Tuesday, April 21, 2015

What I have died to

Earlier this month I was sitting in church, listening to the scriptures that were being read.  As I sat there listening to the readings, and then the gospel, one line in particular stood out to me.  "There is a time for everything, and a season for every activity under the heavens: a time to be born and a time to die, a time to plant and a time to uproot," Ecclasiastes 3: 1,2.  As these words came to me I began to give my own meaning to them.  I thought about how we all are born at the beginning of life and eventually, it is our time.  Then, my pastor began to give his sermon and totally changed my thought process.  He refered to these words in a different way.  One in that there are several times in life where a person has to die in some things in order to be born again.  How we will not progress and continue to grow if we do not allow certain experiences, positions and relationships to die.  This made me look back and think about all the things I have let die, ad those that are still to come.



While thinking about what I have died to, I had to rewind back in my life to when I was 12 years old.  At this time, I had been competing in ranch rodeos for about a year or two and had been sharing a horse with my sister or mom the entire time.  I then got the amazing opportunity to have a horse of my own.  One that only I would be riding.  I ended getting a HUGE sorrel gelding that was named G Man.  I instantly fell in love with my new horse, and  Every moment I could I would spend with my horse, whether it was riding, feeding or anything else.  I ended up getting to spend only a summer with G.  When my mom told me we had someone who wanted to buy him, I was devistated.  How could someone else want to buy MY horse.  My mom sat me down and talked through why this was happening.  Looking back, the conversation I had with my mom was not all that different from the sermon I heard a couple weeks ago.  She told me that if I wanted to continue to become a better rider, I would have to let G go.  In reality, she was telling me that I would have to let my relationship and riding of G Man die in order to continue to grow.

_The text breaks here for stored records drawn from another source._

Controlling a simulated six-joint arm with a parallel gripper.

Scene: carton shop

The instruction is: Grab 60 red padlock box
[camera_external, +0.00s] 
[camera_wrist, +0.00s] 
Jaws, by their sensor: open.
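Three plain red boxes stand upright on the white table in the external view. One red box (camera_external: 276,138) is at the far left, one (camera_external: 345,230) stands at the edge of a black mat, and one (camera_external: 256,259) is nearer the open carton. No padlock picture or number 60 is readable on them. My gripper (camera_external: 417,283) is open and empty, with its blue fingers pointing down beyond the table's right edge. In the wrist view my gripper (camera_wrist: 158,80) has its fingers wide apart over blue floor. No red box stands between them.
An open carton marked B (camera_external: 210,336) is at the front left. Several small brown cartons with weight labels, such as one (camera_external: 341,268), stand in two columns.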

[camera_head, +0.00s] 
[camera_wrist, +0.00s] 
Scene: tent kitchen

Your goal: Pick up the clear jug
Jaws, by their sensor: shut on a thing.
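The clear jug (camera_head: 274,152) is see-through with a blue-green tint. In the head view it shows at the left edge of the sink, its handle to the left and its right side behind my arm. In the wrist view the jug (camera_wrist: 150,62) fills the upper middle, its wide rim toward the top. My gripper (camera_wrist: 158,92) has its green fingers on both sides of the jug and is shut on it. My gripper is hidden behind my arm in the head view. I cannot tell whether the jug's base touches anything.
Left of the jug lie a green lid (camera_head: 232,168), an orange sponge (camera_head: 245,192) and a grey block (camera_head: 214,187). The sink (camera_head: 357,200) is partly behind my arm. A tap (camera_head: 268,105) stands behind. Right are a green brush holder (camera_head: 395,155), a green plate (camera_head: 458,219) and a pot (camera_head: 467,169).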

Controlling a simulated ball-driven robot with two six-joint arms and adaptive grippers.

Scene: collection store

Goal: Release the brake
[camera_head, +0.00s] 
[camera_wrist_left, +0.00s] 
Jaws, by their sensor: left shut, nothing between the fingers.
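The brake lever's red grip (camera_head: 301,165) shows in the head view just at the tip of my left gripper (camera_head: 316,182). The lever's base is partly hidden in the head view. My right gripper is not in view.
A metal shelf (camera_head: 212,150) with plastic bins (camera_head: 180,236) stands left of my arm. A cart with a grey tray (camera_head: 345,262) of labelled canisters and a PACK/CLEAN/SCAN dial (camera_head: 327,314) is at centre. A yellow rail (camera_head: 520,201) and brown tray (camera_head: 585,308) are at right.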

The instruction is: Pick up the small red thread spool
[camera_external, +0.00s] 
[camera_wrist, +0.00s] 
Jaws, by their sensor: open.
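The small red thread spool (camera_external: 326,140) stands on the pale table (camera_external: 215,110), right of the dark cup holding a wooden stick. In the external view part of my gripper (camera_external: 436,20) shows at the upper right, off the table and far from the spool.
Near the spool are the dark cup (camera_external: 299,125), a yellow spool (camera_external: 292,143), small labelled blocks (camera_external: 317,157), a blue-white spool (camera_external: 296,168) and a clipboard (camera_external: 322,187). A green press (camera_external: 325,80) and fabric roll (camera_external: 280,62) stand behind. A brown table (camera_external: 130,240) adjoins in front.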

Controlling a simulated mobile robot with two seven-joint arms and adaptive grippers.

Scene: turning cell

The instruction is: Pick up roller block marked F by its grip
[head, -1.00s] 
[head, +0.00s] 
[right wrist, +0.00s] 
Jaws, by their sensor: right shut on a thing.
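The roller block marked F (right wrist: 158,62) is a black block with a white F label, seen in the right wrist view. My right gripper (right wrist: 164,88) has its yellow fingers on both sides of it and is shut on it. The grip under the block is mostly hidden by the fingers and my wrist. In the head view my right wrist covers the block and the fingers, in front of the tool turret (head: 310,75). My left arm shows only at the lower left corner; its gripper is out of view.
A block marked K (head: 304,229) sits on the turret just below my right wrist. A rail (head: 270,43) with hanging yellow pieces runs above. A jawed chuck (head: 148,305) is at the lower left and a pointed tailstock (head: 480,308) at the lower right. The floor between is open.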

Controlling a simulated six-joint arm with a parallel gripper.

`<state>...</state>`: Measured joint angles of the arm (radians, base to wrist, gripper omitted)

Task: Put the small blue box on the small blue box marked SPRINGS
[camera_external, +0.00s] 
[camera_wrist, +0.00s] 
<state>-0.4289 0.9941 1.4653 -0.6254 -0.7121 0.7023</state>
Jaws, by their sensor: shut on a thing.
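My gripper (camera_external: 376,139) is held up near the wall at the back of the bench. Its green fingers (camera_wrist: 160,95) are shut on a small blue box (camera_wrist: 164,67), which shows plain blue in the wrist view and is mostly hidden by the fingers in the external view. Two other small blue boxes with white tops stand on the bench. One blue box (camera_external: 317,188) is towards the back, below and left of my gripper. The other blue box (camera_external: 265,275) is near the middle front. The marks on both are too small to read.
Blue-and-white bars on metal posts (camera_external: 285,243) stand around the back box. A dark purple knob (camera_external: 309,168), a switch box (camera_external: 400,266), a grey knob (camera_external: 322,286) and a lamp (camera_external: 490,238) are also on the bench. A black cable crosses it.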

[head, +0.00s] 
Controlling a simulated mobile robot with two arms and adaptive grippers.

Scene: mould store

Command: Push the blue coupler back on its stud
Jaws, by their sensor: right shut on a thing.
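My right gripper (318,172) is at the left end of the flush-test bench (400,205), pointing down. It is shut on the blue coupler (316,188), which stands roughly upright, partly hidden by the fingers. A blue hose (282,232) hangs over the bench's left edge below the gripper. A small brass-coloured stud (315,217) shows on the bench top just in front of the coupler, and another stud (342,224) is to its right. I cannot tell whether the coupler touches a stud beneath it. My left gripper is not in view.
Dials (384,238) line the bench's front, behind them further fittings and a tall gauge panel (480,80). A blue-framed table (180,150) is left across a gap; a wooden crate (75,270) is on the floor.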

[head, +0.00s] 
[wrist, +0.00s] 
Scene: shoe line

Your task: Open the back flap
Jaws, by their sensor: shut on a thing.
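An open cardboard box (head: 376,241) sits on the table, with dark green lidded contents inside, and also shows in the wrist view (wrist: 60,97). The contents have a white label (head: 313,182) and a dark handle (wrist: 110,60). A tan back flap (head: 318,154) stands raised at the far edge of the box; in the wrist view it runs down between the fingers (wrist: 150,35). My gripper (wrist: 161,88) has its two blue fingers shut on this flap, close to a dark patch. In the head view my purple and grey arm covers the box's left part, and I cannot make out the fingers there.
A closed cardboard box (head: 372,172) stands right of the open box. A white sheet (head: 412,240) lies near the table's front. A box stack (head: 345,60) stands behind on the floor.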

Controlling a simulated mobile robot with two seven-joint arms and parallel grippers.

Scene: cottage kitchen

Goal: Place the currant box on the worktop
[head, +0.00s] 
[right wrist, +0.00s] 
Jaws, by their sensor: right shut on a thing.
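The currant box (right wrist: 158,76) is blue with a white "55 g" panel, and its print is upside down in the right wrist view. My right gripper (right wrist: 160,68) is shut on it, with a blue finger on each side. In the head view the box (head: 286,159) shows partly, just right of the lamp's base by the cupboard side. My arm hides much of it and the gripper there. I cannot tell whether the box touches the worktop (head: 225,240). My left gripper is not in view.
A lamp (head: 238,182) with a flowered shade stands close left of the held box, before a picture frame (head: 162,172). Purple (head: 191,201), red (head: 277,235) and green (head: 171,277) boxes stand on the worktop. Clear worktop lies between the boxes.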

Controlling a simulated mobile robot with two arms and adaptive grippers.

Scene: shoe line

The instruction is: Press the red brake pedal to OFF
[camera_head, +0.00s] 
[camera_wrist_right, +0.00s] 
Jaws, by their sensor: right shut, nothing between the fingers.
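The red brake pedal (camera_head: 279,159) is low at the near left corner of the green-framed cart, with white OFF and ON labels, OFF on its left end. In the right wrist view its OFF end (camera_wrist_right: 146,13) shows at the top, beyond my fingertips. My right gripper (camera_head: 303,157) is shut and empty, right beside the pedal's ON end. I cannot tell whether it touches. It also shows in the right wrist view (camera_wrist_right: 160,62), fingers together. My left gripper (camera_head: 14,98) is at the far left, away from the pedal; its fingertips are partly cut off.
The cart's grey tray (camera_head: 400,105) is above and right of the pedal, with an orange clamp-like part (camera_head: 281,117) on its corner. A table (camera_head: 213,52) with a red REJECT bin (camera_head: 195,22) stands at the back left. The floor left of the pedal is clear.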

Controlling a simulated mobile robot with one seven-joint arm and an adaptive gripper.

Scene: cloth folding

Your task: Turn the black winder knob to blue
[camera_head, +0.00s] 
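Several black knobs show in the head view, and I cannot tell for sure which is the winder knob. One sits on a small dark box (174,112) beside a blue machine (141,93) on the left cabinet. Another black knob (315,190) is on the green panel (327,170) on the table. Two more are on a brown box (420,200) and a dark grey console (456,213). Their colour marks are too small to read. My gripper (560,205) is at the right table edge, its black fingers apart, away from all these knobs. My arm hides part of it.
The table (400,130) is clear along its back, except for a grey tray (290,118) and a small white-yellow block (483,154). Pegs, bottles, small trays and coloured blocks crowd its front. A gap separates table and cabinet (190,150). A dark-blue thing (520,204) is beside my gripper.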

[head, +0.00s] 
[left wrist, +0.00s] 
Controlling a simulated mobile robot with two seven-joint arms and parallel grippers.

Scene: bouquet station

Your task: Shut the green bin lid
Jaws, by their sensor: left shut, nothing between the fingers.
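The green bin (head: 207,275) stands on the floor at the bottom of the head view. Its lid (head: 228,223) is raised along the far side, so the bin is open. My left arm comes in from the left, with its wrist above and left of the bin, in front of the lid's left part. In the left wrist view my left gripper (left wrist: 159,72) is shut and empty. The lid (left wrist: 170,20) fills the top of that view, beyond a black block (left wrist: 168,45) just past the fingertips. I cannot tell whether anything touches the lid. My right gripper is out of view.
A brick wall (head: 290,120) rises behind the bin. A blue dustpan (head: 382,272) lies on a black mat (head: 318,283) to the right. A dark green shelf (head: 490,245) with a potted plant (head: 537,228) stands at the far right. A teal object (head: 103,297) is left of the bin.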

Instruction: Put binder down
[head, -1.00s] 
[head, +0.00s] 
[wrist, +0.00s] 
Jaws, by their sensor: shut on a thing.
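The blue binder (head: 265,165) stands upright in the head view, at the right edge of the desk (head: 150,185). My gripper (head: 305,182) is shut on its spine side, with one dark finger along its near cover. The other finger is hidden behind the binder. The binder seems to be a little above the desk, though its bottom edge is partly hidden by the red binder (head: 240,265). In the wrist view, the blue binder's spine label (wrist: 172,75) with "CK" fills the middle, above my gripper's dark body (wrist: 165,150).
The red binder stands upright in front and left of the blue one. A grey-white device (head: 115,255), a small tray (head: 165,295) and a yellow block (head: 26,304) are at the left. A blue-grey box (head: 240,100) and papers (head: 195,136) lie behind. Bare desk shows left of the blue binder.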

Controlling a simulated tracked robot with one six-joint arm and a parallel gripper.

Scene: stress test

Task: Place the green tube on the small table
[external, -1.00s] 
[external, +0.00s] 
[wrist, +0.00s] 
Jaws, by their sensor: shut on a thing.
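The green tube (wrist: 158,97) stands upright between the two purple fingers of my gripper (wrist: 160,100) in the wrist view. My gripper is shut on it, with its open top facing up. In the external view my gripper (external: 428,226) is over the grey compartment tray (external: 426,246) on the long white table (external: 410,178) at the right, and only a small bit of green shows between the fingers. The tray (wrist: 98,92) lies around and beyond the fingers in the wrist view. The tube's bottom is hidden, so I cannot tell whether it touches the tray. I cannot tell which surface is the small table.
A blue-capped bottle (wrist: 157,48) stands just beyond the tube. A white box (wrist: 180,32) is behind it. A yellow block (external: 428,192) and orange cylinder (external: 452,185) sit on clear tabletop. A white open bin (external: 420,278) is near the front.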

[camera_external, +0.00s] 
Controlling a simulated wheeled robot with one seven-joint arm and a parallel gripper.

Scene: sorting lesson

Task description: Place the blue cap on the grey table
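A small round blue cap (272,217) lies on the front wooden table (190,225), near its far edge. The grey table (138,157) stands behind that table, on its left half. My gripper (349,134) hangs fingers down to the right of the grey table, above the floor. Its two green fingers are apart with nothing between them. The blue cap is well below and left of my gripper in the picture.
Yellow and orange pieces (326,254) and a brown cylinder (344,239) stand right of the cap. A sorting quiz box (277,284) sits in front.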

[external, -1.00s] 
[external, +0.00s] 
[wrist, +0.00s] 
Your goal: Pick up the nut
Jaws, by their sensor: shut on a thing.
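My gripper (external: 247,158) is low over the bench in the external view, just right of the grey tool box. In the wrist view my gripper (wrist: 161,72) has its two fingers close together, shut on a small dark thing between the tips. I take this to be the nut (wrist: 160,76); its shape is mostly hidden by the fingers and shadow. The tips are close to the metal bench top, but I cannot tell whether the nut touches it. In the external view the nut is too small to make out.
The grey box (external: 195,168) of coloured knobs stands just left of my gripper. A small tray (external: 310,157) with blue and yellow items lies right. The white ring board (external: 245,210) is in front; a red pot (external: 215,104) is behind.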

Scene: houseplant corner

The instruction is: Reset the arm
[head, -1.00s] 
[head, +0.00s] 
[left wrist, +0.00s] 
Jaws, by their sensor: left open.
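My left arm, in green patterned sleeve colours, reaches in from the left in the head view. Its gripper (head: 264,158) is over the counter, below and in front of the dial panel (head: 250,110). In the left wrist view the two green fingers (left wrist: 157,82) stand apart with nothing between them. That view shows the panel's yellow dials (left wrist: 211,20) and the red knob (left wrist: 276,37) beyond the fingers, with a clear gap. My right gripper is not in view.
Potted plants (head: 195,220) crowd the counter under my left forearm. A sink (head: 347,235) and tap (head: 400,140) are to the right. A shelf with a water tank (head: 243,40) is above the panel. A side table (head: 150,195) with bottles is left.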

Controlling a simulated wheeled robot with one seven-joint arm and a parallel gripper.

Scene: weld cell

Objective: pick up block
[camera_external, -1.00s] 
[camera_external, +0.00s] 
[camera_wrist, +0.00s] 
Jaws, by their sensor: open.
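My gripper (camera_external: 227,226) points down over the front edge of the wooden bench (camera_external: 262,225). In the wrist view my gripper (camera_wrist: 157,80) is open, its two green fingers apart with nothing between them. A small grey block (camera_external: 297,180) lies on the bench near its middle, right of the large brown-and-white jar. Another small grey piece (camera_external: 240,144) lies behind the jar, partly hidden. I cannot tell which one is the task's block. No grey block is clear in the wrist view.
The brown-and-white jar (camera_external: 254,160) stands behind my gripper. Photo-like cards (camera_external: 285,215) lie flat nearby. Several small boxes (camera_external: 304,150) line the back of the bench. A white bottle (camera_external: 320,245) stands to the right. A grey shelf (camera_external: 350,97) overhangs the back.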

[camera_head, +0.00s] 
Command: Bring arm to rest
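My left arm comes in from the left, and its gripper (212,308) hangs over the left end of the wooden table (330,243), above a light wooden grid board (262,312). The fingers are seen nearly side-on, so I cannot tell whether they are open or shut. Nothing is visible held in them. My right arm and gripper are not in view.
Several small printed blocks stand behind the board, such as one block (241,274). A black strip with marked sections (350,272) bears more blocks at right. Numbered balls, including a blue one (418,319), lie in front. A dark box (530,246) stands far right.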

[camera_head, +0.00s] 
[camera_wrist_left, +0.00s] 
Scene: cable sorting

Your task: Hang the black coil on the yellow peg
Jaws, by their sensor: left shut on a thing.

I thought long about that time in my life and how what my mom said had come true.  It made me think about what I am going to die to coming up in my life.  Instantly, I thought about my life serving the Minnesota FFA Association.  I got very sad because I know I have had some amazing experiences a
s a state officer.  I have gotten to be impacted by members at state conferences, interact with industry partners and discuss where we are headed as an organizatoin and industry with other passionate agriculturalists.  Looking back, I would not trade the experiences I have had for anything, however, I know that I will have to let my position as State FFA Sentinel die.  I will have to allow this point in my life to end in order to progress.  In order to progress into society so that I will be able to make a difference in agriculture and in others lives in a different capacity.  

Throughout our lives we will have to die to certain experiences and relationships if we want to progress.  If we want to push forward and continue to reach farther than we have before.  I know how much it hurts, but I also know that if we allow ourselves to move on from certain experiences, the outcome will be great.  Undoubtedly there will be changes in our lives, but resulting from those changes, there will be amazing experiences waiting for us.  Good Luck and Happy Trails.